I know I must be missing something, since I've tried for the past 4 hours to understand some cardinality proofs, but they just don't make sense to me.
I know that if two sets have the same cardinality then the function that maps one set to the other must be a bijective function. I also know that for a function to be bijective, it has to be injective and surjective. I also understand completely what injective, surjective and bijective functions are... but I still can't make sense of the cardinality proofs given to me. Here is an example:
The set of all natural numbers including zero (call it N(o)) has the same cardinality as the set of natural numbers (call it N). To prove this, we have to find a bijective mapping from N(o) --> N.
Define f: N(o) --> N, where n |--> n+1
Let f be one-to-one. Let n, m be elements of N(o) such that f(n) = f(m), then n+1 = m+1, and hence n = m, so f is injective.

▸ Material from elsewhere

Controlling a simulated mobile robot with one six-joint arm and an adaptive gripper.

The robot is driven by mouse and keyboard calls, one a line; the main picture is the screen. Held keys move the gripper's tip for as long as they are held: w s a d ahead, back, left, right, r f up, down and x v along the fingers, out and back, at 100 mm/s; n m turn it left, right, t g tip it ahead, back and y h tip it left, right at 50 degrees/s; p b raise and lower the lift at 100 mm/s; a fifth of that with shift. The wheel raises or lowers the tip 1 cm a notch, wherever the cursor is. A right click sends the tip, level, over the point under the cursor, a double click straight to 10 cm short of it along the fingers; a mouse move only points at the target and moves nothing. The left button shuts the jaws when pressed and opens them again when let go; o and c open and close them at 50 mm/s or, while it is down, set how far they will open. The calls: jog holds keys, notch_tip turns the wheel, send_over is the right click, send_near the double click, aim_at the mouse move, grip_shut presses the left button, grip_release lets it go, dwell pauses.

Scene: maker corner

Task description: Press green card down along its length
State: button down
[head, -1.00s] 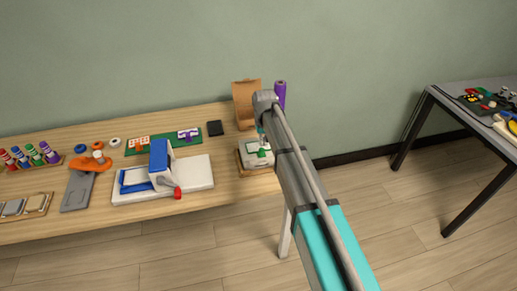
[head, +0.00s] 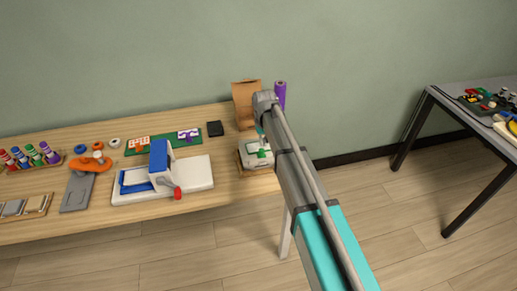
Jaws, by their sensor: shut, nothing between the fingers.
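The green card (head: 258,154) lies on a pale block (head: 251,161) at the right end of the wooden table. Only part of the card shows, since my arm covers its right side. My gripper (head: 263,142) points down from the arm's end at the card. It is shut with nothing held, small in the view and partly hidden by my arm. Its tips are at or just above the card; I cannot tell whether they touch it.
A wooden base (head: 241,168) carries the block. A brown paper bag (head: 245,100) and a purple roll (head: 280,94) stand close behind. A white board with a blue press (head: 160,165) is to the left.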

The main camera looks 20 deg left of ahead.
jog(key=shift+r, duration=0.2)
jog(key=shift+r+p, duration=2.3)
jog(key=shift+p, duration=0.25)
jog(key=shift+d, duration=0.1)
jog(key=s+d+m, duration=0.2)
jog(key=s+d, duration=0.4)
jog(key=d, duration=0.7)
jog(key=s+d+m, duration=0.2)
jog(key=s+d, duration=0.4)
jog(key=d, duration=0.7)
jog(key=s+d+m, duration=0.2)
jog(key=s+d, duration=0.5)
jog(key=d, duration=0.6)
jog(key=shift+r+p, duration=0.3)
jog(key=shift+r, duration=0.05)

Let f be onto. Let n be an element of N, then n-1 is an element of N(o) and f(n-1) = n-1+1 = n. Hence f is surjective.
Therefore f is bijective and N(o) has the same cardinality as N.
That all fine and well, I can regurgitate that proof for other cardinality tests, but I don't truly know how what was stated above is enough to prove that a function f is bijective.
Take for instance this example:
Define f: R --> R, where x |--> x^2
This function is clearly not bijective since it is not injective or surjective, but using the same style of proof from above and regurgitating its contents I have the following:
Let f be one-to-one. Let n, m be elements of R such that f(n)= f(m), then n^2 = m^2 which implies that n = m.
Let f be onto. Let n be an element of R, then sqrt(n) is an element of R, such that f(sqrt(n)) = (sqrt(n))^2 = n.
Therefore f is bijective and R has the same cardinality of R.
I know that my proof was completely false, but how the heck can the first proof be enough to justify that f: N(o) --> N is bijective? I just don't get it!
If anyone could help me out I would really appreciate it, I'm getting sick of reading and then re-reading the proofs and definitions a million times without understanding why the cardinality proofs are valid.